Folha de S. Paulo


Um mês após morte de sem-terras no PA, vítimas de conflito agrário migram

Com enxadas nas mãos, eles fincam pedaços de madeira no chão e erguem as lonas pretas em Pau d'Arco (867 km ao sul de Belém).

Um mês após a ação conjunta das polícias Militar e Civil do Pará que resultou em dez mortos, camponeses tentam retomar a vida e a reivindicação da posse da fazenda com a construção de um novo assentamento.

O caso de Pau d'Arco foi o episódio de disputa agrária mais violento desde Eldorado dos Carajás, também no Pará, em 1996. A polícia afirma que houve um confronto entre com os camponeses e troca de tiros -hipótese descartada pelo Ministério Público do Pará.

O novo acampamento foi montado há dez dias em um terreno ao lado da Fazenda Santa Lúcia, terra onde ficava o antigo assentamento que motivou o conflito entre fazendeiros e pequenos agricultores da região.

Cerca de cem pessoas, entre trabalhadores rurais e familiares das vítimas estão no assentamento, montado com apoio da Liga dos Camponeses Pobres. No local, foram estendidas faixas que pedem o "fim da violência no campo" e o "fim da criminalização da luta pela terra".

Mesmo com a iniciativa de retomada da disputa pela terra, entidades que acompanham a situação dos camponeses relatam um clima de tensão e de medo entre os trabalhadores rurais de Pau d'Arco.

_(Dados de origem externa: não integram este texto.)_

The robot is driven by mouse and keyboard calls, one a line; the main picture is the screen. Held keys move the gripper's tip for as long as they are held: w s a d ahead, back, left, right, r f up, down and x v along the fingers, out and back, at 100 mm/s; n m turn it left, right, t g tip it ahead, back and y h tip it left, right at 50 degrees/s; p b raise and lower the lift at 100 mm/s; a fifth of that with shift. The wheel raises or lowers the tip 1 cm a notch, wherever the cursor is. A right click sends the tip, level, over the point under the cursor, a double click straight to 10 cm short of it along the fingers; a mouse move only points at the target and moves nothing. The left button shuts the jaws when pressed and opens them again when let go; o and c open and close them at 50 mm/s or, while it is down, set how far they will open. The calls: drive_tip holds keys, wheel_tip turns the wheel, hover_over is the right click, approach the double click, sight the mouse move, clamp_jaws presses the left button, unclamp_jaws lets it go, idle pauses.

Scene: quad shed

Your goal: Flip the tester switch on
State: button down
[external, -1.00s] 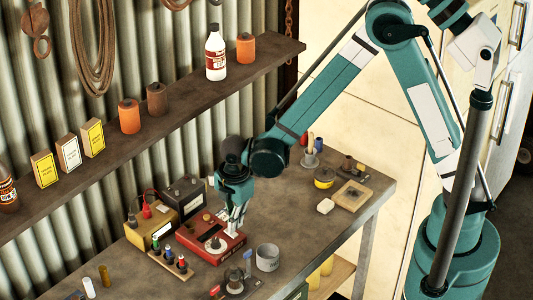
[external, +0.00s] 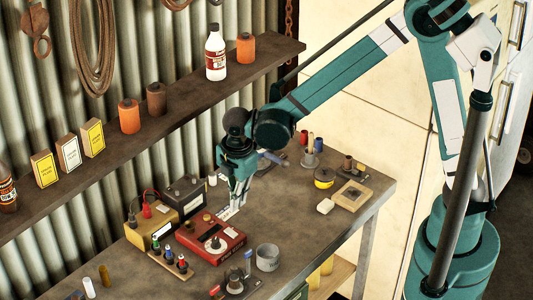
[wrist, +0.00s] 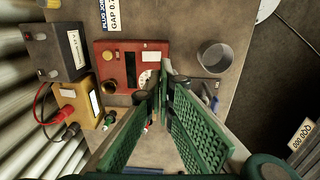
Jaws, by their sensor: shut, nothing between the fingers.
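The red tester box (external: 228,246) sits on the bench, with a round white dial and dark knobs on its top. In the wrist view the red tester (wrist: 130,77) is ahead of my fingers, with a yellow button, a brown knob and the dial partly behind a finger. I cannot clearly make out its switch or which way it is set. My gripper (external: 238,203) hangs above the bench near the tester's back right edge, apart from it. Its green fingers (wrist: 163,88) are shut and empty.
A yellow box (external: 142,242) with red and black plugs and a black battery (external: 186,194) stand left of and behind the tester. A tool rack (external: 165,262) lies in front, a grey cup (external: 267,259) at right.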

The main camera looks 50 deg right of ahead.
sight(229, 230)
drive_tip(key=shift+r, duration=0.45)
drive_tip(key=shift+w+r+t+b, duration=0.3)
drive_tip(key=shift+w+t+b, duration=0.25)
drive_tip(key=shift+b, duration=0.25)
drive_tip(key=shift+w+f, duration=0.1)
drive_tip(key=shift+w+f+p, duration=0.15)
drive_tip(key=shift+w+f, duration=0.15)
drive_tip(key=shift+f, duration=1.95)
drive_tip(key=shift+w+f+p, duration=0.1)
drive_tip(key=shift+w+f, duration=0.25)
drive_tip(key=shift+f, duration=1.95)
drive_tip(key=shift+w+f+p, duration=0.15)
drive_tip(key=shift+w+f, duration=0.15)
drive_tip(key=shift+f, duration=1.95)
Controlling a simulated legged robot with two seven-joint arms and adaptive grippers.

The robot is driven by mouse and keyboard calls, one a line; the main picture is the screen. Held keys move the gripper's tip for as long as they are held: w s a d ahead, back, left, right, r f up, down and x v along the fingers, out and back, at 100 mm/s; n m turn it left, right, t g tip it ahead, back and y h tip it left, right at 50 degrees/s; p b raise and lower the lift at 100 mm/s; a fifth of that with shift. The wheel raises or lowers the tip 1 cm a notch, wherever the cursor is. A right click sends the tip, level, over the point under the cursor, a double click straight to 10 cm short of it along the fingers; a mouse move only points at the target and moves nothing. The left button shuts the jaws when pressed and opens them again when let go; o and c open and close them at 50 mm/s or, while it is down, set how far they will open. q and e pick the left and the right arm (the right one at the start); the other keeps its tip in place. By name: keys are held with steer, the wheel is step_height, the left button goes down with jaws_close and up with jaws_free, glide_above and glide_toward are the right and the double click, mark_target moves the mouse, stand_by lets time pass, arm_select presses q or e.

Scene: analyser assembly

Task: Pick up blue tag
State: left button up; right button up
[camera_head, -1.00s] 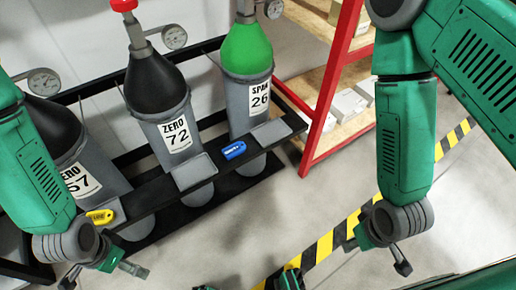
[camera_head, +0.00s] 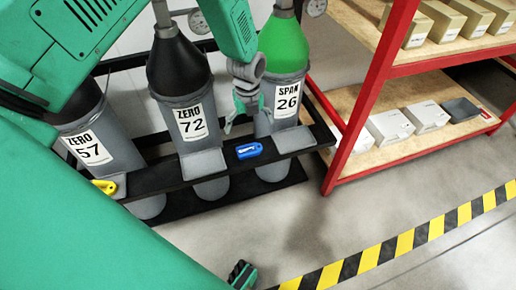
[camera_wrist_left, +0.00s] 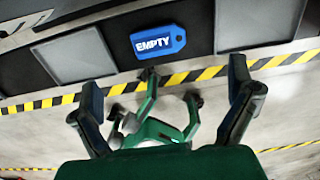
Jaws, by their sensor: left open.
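The blue tag (camera_head: 249,151) lies on the black rack rail in front of the SPAN 26 cylinder, between two grey plates. In the left wrist view the blue tag (camera_wrist_left: 158,42) reads EMPTY and lies flat near the top middle. My left gripper (camera_head: 243,122) hangs above and behind the tag, in front of the SPAN cylinder. In the left wrist view my left gripper (camera_wrist_left: 163,75) is open, its fingers wide apart, with nothing held. The tag is beyond the fingertips, between their lines, and apart from them.
A yellow tag (camera_head: 104,187) lies on the rail at left. Cylinders ZERO 57 (camera_head: 92,140), ZERO 72 (camera_head: 190,100) and SPAN 26 (camera_head: 284,105) stand in the black rack. A red shelf (camera_head: 372,85) with boxes is at right. The floor in front is clear, with striped tape.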

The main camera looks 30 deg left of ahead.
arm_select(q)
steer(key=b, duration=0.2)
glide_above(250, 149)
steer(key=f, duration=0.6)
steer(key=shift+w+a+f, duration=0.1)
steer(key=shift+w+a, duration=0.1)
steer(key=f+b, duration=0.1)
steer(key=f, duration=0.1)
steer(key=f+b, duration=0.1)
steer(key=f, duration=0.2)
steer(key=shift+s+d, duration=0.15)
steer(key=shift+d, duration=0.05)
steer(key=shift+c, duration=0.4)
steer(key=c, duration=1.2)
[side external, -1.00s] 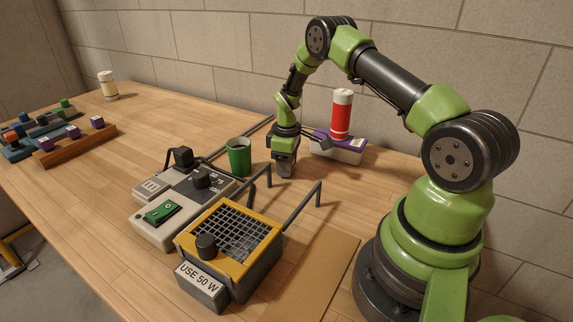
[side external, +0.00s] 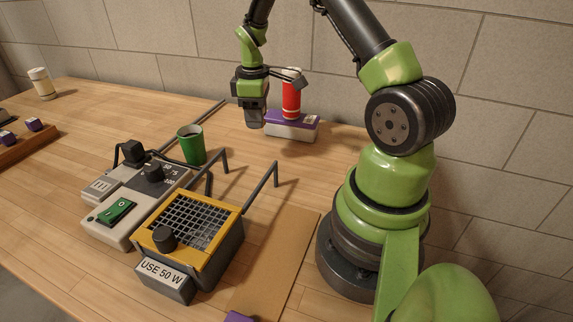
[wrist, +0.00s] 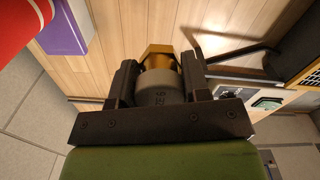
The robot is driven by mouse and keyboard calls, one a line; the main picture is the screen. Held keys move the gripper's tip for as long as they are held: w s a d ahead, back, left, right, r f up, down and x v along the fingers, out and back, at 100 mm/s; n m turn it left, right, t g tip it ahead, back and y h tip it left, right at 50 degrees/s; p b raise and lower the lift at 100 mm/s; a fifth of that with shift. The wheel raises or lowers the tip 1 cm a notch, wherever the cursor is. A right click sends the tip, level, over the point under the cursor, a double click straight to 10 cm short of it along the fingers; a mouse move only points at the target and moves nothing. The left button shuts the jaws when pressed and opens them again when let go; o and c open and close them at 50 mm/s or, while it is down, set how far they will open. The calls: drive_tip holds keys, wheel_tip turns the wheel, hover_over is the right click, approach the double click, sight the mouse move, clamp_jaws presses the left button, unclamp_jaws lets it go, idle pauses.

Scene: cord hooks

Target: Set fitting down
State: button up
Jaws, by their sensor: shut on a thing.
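The fitting (wrist: 158,70) is in the wrist view, between my two dark fingers. It has a brass-coloured hexagonal end and a grey round body with small markings. My gripper (side external: 255,118) is shut on it. In the side view my gripper points down and appears above the table, to the right of the green cup and just left of the purple-topped box. The fitting cannot be made out clearly in the side view.
The purple-topped box (side external: 291,126), a red bottle (side external: 291,98) and a green cup (side external: 191,146) stand near my gripper. A yellow-framed grille unit (side external: 190,240) and a grey switch unit (side external: 118,212) with rods stand in front.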

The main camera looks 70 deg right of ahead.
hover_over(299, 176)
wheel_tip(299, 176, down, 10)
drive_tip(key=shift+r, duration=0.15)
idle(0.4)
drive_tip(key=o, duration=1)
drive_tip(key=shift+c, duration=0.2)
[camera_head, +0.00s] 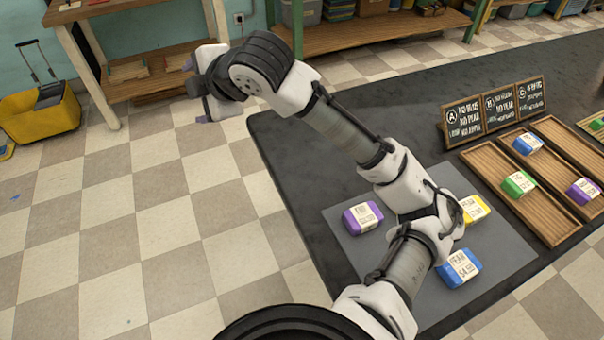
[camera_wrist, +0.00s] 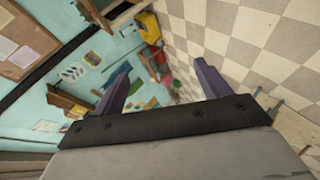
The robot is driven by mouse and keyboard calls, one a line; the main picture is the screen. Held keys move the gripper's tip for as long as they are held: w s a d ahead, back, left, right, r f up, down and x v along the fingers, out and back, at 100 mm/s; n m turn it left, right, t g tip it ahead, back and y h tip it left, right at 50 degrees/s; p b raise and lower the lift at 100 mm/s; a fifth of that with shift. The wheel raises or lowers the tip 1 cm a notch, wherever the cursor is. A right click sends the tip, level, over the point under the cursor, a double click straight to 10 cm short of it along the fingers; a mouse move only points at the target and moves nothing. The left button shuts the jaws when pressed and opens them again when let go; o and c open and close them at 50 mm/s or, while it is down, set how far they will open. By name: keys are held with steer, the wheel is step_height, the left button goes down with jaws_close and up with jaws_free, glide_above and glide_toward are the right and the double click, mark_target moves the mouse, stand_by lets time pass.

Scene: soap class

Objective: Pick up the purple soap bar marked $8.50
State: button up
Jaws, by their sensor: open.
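A purple soap bar (camera_head: 362,218) with a white label lies on the grey mat (camera_head: 345,252) on the dark table, left of my arm. Its label is too small to read surely. Another purple soap bar (camera_head: 583,191) lies in a wooden tray at the right edge; its price is unreadable. My gripper (camera_head: 193,83) is raised at the upper left, off the table's left side and far from both bars. In the wrist view my gripper (camera_wrist: 162,84) has its two fingers spread with nothing between them.
A yellow soap bar (camera_head: 474,209), partly behind my arm, and a blue one (camera_head: 459,268) lie on the mat. Wooden trays (camera_head: 497,182) hold more soaps. Chalkboard signs (camera_head: 493,110) stand behind them.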

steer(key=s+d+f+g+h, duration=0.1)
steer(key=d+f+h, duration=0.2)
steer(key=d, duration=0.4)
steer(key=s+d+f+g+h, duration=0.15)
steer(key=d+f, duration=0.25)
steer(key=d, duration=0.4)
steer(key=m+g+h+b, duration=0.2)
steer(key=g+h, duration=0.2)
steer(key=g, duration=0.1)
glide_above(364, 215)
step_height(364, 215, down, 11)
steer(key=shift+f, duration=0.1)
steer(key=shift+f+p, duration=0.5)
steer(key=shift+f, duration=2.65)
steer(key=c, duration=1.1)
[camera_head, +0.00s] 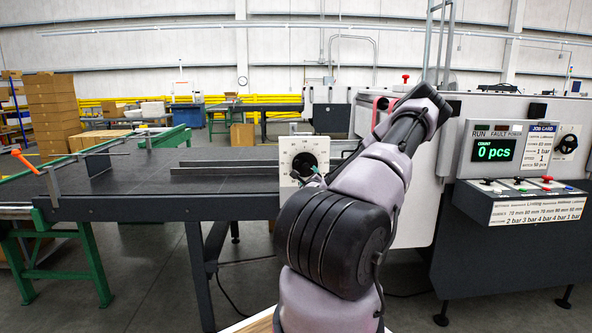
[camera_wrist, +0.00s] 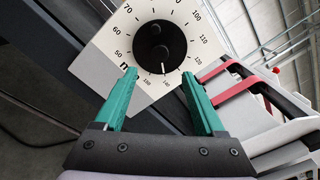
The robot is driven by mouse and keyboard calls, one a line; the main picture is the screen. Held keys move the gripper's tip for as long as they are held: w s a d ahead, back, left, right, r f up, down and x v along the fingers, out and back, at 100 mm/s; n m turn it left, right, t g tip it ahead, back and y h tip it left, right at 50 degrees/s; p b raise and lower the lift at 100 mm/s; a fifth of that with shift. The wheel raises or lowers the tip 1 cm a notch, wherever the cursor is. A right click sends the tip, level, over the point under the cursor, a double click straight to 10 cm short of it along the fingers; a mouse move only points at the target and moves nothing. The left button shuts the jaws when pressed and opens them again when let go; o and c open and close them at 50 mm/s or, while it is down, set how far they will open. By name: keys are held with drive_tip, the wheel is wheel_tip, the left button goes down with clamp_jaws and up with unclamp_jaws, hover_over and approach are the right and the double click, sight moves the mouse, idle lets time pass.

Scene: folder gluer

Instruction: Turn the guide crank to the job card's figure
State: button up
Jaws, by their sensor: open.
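The guide crank (camera_wrist: 160,42) is a round black knob with a smaller handle on a white square dial plate (camera_wrist: 95,65) with millimetre figures around it. A thin white pointer at the knob's lower edge points down between the fingers, towards figures too small to read surely. In the head view the dial plate (camera_head: 290,150) stands upright at the table's right end. My gripper (camera_wrist: 159,75) has green fingers, open and empty, in front of the dial's lower part. The job card (camera_head: 540,140) is at the right; its small figures are not clearly legible.
A control panel (camera_head: 493,149) showing 0 pcs stands at the right, with small levers and a label strip (camera_head: 537,212) below. A dark table (camera_head: 120,180) with an orange-handled clamp (camera_head: 26,160) extends left.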

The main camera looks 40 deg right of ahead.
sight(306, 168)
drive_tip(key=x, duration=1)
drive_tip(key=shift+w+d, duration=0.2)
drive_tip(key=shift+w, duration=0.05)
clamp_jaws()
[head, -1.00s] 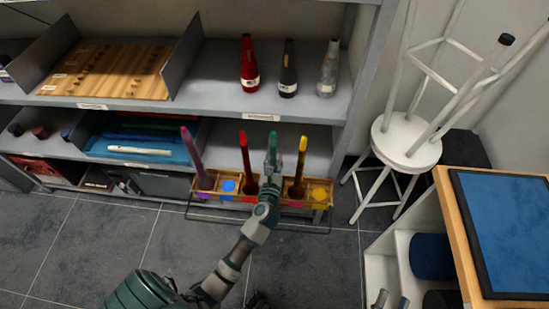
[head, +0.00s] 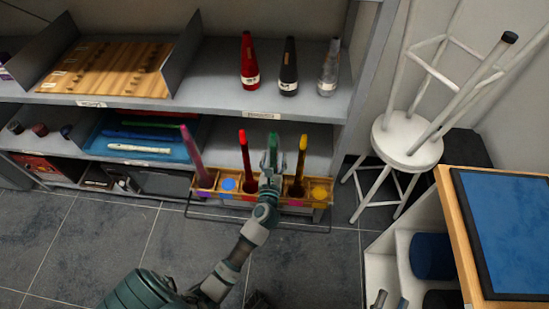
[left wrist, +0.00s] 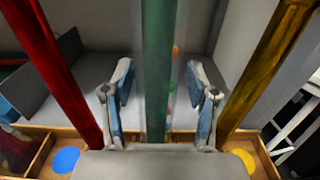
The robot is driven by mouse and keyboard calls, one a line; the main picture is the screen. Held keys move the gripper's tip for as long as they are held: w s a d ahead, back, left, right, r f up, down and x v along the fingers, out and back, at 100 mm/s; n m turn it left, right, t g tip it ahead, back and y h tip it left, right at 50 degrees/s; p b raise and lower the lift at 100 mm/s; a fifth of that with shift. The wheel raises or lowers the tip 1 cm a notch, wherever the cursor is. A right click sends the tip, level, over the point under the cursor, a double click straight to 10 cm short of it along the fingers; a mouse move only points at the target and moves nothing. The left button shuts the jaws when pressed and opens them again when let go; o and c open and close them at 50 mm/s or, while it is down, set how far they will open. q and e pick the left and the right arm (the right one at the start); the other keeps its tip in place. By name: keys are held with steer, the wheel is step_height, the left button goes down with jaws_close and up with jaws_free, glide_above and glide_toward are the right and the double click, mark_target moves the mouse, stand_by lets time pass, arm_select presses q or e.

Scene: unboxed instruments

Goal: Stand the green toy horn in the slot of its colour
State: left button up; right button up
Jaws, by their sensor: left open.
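The green toy horn (head: 273,143) stands about upright at the wooden rack (head: 321,203), between the red horn (head: 245,150) and the yellow horn (head: 300,160). My left gripper (head: 271,161) is open around it. In the left wrist view the green horn (left wrist: 158,60) rises between the two spread fingers of my left gripper (left wrist: 161,95), with a gap showing on each side. The horn's foot and its slot are hidden behind the gripper, so I cannot tell how it is seated. My right gripper is not in view.
A purple horn (head: 193,155) leans at the rack's left end, next to a blue disc (head: 228,185). A yellow disc (head: 319,192) lies at the right end. The shelf (head: 220,103) overhangs behind. A white stool (head: 407,140) stands right; the floor in front is open.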

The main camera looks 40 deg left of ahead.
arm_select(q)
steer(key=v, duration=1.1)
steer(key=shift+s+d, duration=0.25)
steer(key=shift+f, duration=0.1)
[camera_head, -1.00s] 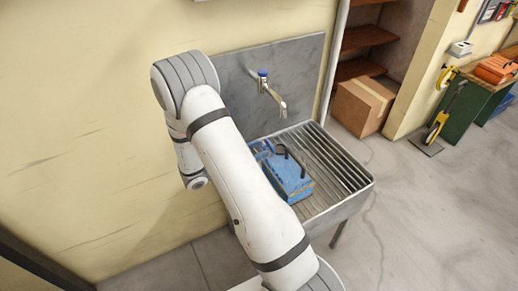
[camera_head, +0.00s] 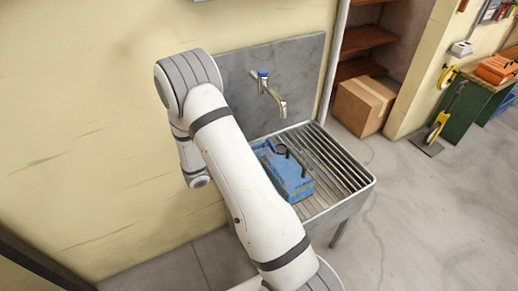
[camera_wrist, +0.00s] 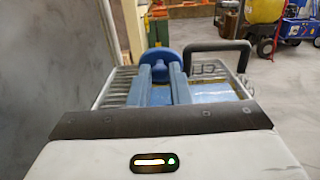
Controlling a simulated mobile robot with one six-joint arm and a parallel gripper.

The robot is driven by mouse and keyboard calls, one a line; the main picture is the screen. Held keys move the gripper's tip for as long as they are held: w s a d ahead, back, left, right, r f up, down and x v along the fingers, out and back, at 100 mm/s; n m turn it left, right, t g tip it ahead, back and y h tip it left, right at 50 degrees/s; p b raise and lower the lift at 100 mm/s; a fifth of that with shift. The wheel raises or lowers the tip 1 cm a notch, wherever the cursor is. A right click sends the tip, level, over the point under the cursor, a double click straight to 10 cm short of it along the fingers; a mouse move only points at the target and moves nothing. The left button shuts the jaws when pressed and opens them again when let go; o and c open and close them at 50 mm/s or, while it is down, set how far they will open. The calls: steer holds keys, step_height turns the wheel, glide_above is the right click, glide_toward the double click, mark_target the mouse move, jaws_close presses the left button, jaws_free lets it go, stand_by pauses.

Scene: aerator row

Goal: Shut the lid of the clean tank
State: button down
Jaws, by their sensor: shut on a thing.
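The clean tank (camera_head: 292,182) is a blue box in the ribbed metal sink, partly behind my white arm. In the wrist view its blue top (camera_wrist: 215,92) shows beyond my gripper, with a dark arched handle (camera_wrist: 221,45) at the right. My gripper (camera_wrist: 160,69) has two blue fingers pointing ahead. They are shut on a round blue lid (camera_wrist: 162,55) at their tips. In the wrist view the lid stands up above the fingertips; its contact with the tank is hidden. The arm hides most of the gripper in the head view.
The metal sink (camera_head: 345,196) has a raised rim and a grey splashback (camera_head: 300,75). A tap (camera_head: 272,93) juts out above the tank. A wall is close on the left. A cardboard box (camera_head: 362,106) stands on the floor beyond the sink.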

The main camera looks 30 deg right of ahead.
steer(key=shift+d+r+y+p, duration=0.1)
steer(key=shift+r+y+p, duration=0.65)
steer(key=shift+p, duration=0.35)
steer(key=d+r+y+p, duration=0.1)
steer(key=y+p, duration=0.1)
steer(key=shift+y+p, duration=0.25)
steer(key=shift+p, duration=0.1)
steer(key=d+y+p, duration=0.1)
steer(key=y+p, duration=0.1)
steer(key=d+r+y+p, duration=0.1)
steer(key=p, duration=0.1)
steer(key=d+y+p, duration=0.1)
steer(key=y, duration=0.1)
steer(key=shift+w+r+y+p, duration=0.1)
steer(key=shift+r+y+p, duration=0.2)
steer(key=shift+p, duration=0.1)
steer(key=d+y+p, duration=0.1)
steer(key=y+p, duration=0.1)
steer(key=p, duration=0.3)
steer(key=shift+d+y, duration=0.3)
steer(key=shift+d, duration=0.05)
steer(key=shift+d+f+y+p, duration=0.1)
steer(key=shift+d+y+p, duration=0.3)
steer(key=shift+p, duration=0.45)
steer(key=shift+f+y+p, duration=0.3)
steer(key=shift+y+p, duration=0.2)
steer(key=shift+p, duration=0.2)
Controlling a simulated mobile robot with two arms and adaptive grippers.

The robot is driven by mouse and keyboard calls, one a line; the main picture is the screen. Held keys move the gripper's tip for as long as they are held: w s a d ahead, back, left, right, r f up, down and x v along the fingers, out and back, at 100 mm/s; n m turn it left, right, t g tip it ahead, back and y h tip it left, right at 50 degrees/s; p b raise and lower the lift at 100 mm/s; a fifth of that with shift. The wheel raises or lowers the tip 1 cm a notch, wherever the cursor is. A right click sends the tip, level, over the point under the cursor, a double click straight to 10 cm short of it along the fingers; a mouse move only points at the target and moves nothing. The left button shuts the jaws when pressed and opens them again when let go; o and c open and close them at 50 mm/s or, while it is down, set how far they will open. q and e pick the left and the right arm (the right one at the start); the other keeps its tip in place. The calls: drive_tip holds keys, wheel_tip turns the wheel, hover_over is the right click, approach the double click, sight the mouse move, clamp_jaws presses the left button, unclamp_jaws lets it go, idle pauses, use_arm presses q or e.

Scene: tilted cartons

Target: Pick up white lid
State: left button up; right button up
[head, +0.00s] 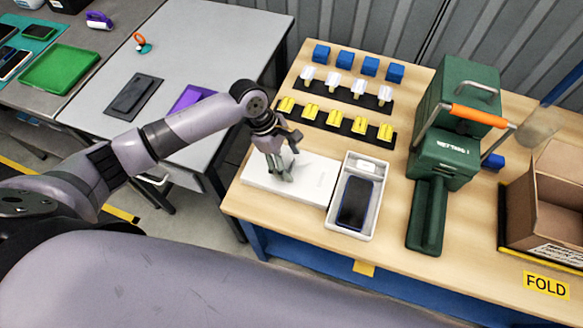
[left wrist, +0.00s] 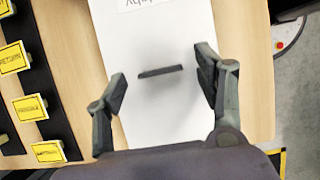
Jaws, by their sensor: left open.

A Folha tentou falar com alguns dos trabalhadores que migraram para o novo assentamento, mas eles preferiram não dar entrevistas por medo de retaliações. Parentes das vítimas defendem a retomada da disputa pela terra.

"Tem que continuar. A maioria das pessoas só querem trabalhar. Estão lá [no assentamento] porque não têm emprego nem um pedaço de terra para plantar", afirma Verônica Pereira Milhomem, 54, que perdeu dois filhos, dois irmãos e uma enteada no massacre.

Além da situação em Pau d'Arco, entidades temem a eclosão de novos conflitos na região. Segundo levantamento da CPT (Comissão Pastoral da Terra), existem 160 fazendas tomadas por diferentes entidades de sem-terra no sul e sudeste do Pará.

"É uma área complicada do ponto de vista da disputa agrária. O agronegócio tem uma força muito grande, o que coloca em situação de fragilidade os camponeses e movimentos sociais", afirma José Batista, advogado da CPT.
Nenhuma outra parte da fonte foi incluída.